>> START Supplied information

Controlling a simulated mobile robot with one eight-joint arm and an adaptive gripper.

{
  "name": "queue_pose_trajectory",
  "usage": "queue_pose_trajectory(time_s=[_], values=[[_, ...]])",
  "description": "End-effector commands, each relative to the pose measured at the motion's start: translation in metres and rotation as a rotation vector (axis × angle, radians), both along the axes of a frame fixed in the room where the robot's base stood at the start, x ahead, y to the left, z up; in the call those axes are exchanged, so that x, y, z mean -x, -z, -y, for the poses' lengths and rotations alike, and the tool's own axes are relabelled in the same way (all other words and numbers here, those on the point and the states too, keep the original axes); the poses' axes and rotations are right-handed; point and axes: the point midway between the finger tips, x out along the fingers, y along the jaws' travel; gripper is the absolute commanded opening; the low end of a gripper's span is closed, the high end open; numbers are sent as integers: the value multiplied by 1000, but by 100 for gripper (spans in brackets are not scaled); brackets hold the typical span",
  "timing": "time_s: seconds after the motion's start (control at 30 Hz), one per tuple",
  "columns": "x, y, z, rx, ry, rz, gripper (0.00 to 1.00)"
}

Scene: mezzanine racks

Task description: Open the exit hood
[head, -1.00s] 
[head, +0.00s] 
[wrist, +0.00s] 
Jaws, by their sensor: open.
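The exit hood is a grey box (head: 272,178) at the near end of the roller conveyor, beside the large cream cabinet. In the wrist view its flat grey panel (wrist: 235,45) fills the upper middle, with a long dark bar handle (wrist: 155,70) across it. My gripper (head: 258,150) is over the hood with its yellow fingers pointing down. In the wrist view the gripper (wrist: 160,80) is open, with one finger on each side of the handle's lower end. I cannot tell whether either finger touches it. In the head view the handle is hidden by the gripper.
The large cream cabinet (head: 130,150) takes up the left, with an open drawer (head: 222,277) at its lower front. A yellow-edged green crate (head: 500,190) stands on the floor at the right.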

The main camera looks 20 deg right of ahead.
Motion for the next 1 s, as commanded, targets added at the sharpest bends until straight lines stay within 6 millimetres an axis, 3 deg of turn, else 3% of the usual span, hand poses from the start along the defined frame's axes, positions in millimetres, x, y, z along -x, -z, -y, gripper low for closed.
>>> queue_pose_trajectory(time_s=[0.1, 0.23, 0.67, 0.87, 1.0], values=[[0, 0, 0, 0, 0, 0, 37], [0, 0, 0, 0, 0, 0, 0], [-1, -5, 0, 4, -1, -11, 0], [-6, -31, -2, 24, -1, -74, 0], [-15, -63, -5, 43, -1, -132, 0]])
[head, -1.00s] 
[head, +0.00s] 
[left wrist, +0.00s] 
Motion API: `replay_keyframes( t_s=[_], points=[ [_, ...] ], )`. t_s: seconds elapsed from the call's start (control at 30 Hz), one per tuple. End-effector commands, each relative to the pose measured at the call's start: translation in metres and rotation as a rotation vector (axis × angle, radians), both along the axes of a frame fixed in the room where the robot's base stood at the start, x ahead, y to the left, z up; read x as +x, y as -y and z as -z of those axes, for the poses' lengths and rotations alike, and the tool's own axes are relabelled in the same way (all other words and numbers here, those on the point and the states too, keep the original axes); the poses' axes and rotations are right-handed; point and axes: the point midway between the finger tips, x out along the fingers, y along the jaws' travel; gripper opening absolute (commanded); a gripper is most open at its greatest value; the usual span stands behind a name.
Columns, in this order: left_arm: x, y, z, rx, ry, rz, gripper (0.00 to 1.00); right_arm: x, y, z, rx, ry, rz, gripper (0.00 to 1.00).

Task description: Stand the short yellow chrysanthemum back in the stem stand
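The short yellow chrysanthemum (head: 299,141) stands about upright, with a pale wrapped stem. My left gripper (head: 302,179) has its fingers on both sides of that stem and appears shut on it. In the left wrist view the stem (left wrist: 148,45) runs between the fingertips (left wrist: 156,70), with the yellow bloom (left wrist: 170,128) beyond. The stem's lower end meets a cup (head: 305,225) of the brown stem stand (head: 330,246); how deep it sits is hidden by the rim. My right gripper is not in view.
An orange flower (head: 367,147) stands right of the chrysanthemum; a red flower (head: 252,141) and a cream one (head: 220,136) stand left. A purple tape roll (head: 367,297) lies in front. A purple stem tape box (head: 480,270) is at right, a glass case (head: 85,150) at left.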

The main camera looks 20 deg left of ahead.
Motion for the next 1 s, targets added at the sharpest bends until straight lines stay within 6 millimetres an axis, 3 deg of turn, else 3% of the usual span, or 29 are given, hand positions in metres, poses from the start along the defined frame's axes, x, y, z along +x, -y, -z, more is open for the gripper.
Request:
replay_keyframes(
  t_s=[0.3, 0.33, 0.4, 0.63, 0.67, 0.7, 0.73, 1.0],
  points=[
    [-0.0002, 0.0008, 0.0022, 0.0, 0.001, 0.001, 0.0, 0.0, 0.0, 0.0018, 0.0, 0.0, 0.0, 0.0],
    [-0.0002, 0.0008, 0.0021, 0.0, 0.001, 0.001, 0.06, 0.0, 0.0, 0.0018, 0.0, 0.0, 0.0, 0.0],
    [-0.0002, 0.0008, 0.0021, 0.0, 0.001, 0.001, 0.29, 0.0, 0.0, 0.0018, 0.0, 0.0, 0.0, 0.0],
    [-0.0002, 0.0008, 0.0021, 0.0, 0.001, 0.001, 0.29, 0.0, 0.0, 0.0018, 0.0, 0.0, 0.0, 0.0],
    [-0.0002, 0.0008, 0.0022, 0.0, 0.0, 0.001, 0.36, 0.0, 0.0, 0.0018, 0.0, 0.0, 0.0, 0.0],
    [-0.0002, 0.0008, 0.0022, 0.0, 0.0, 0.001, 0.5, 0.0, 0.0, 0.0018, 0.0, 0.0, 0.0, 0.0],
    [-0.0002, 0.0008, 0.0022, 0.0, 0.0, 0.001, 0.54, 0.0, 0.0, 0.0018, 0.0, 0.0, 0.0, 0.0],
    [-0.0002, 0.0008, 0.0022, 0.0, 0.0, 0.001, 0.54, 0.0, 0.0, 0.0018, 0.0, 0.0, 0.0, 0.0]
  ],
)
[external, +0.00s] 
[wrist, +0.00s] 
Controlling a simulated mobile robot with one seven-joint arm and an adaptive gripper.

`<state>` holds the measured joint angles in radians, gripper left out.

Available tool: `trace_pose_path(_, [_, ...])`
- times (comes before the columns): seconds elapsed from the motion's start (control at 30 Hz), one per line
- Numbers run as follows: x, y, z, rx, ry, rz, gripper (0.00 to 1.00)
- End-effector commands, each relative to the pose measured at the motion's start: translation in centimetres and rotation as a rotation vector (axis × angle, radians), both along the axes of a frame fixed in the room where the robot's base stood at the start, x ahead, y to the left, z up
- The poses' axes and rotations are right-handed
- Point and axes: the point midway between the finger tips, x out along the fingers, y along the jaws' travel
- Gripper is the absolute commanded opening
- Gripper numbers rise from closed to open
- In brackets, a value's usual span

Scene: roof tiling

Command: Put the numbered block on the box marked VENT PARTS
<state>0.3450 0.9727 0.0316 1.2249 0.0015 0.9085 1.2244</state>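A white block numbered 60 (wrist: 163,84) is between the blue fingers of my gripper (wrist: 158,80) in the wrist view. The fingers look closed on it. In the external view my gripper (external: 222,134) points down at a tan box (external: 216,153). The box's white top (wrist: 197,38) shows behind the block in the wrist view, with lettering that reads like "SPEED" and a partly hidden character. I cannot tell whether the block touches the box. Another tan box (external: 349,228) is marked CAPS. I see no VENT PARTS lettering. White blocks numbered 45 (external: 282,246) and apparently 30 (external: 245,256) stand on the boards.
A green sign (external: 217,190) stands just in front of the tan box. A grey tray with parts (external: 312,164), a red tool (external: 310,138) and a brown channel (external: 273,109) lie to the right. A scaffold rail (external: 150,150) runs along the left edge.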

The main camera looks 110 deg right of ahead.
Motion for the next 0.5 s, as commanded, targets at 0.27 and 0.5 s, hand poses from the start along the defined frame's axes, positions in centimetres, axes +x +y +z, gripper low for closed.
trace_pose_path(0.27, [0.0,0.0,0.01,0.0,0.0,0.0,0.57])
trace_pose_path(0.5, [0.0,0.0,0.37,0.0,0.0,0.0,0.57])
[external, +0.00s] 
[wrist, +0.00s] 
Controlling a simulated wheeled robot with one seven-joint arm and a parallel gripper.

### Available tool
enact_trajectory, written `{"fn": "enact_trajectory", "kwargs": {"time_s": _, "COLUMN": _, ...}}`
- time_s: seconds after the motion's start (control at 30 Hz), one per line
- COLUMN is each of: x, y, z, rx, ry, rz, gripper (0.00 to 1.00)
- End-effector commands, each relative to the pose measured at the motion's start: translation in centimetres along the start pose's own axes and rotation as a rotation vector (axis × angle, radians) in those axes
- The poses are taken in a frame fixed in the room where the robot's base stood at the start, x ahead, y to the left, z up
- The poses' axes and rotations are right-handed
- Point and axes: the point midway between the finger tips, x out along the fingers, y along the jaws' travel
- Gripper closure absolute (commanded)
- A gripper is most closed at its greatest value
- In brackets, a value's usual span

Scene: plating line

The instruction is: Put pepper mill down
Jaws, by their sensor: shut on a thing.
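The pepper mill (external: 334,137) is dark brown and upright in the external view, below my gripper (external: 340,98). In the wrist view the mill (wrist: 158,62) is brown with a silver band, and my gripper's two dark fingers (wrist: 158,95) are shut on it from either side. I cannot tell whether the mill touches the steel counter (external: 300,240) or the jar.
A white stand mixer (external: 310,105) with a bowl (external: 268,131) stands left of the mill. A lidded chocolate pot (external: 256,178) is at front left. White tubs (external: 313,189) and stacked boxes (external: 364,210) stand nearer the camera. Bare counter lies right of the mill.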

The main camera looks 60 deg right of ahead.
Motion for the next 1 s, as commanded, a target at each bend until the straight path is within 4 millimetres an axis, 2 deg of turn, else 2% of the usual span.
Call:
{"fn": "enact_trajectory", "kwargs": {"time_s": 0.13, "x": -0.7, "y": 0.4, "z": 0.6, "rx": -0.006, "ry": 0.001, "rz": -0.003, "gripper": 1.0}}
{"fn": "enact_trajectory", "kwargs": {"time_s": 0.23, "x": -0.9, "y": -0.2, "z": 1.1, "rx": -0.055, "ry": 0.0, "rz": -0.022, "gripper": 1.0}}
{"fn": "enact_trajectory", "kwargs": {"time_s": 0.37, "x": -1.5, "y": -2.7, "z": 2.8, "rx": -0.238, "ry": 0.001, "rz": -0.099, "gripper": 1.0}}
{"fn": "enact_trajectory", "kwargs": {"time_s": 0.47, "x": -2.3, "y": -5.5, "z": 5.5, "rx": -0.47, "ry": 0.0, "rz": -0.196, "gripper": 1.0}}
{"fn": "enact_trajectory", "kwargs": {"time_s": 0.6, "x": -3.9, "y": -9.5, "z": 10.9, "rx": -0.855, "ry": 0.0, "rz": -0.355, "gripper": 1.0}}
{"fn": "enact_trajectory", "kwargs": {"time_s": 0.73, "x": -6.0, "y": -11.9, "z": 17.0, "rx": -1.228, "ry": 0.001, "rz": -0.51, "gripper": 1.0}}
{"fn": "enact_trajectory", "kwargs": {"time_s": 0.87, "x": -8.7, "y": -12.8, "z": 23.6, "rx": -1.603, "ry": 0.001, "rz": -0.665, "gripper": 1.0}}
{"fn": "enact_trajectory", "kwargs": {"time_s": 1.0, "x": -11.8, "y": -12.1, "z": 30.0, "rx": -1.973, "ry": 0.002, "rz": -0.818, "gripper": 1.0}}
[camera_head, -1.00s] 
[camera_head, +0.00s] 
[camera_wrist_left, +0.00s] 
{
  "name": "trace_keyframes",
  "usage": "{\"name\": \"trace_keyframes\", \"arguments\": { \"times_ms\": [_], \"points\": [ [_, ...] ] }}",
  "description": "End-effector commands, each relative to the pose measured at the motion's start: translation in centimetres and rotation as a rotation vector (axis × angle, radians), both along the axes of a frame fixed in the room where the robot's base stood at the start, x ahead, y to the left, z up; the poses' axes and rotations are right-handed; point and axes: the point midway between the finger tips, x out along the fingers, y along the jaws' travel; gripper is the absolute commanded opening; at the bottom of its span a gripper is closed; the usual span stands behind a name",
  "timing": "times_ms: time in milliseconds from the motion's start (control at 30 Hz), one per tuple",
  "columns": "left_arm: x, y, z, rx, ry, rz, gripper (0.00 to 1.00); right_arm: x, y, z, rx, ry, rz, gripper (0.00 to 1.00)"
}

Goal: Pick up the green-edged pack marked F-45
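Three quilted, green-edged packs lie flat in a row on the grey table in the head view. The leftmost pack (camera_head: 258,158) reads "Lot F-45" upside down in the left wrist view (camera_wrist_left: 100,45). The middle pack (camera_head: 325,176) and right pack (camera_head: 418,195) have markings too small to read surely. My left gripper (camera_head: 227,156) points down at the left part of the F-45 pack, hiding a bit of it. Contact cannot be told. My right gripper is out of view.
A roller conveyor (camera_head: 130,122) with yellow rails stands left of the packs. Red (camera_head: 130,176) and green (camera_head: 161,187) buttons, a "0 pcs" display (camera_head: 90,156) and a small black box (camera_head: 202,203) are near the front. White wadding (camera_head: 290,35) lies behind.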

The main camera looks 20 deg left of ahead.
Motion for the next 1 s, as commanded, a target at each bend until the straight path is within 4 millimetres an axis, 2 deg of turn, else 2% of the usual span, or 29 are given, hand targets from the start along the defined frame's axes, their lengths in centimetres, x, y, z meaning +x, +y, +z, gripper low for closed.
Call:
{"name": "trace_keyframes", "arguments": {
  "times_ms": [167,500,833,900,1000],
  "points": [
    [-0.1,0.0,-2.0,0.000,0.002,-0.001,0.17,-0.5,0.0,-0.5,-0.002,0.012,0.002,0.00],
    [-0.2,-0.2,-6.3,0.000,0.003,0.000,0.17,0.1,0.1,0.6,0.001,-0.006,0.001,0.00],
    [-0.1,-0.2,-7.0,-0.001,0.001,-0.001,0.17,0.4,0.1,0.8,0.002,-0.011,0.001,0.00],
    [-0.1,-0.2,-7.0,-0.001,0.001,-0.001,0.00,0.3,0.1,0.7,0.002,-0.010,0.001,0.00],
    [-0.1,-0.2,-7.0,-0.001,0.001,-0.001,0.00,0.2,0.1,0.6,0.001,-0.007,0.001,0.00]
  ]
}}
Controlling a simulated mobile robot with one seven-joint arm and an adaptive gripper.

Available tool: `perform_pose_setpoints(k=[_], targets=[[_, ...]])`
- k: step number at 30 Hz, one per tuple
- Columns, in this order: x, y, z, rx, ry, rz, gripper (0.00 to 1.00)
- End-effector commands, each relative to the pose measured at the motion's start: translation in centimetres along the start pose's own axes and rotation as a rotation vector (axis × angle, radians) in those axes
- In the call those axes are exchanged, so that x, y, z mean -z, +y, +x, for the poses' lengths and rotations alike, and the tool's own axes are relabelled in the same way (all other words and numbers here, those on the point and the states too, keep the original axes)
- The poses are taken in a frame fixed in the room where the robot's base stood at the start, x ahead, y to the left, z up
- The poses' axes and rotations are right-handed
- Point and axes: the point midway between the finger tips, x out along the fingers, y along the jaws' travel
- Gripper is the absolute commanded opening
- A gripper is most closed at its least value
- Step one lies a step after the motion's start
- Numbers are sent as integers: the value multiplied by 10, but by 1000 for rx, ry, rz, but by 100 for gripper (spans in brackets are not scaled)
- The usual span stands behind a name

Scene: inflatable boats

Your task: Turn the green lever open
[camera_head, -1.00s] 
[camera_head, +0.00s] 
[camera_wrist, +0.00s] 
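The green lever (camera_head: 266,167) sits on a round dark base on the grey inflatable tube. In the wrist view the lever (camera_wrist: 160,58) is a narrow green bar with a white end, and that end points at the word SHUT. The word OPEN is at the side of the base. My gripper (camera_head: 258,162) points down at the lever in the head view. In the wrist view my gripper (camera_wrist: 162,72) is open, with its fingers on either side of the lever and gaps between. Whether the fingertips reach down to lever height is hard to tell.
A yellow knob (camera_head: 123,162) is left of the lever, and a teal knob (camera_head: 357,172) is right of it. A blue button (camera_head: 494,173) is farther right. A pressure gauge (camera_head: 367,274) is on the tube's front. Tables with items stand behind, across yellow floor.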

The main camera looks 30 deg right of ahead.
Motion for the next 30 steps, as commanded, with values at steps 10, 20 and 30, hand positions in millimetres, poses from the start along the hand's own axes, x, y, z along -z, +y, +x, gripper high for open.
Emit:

>> END Supplied information

• **Requirement**: Show each line of the data that contains the string "main".

• **Answer**:
The main camera looks 20 deg right of ahead.
The main camera looks 20 deg left of ahead.
The main camera looks 110 deg right of ahead.
The main camera looks 60 deg right of ahead.
The main camera looks 20 deg left of ahead.
The main camera looks 30 deg right of ahead.

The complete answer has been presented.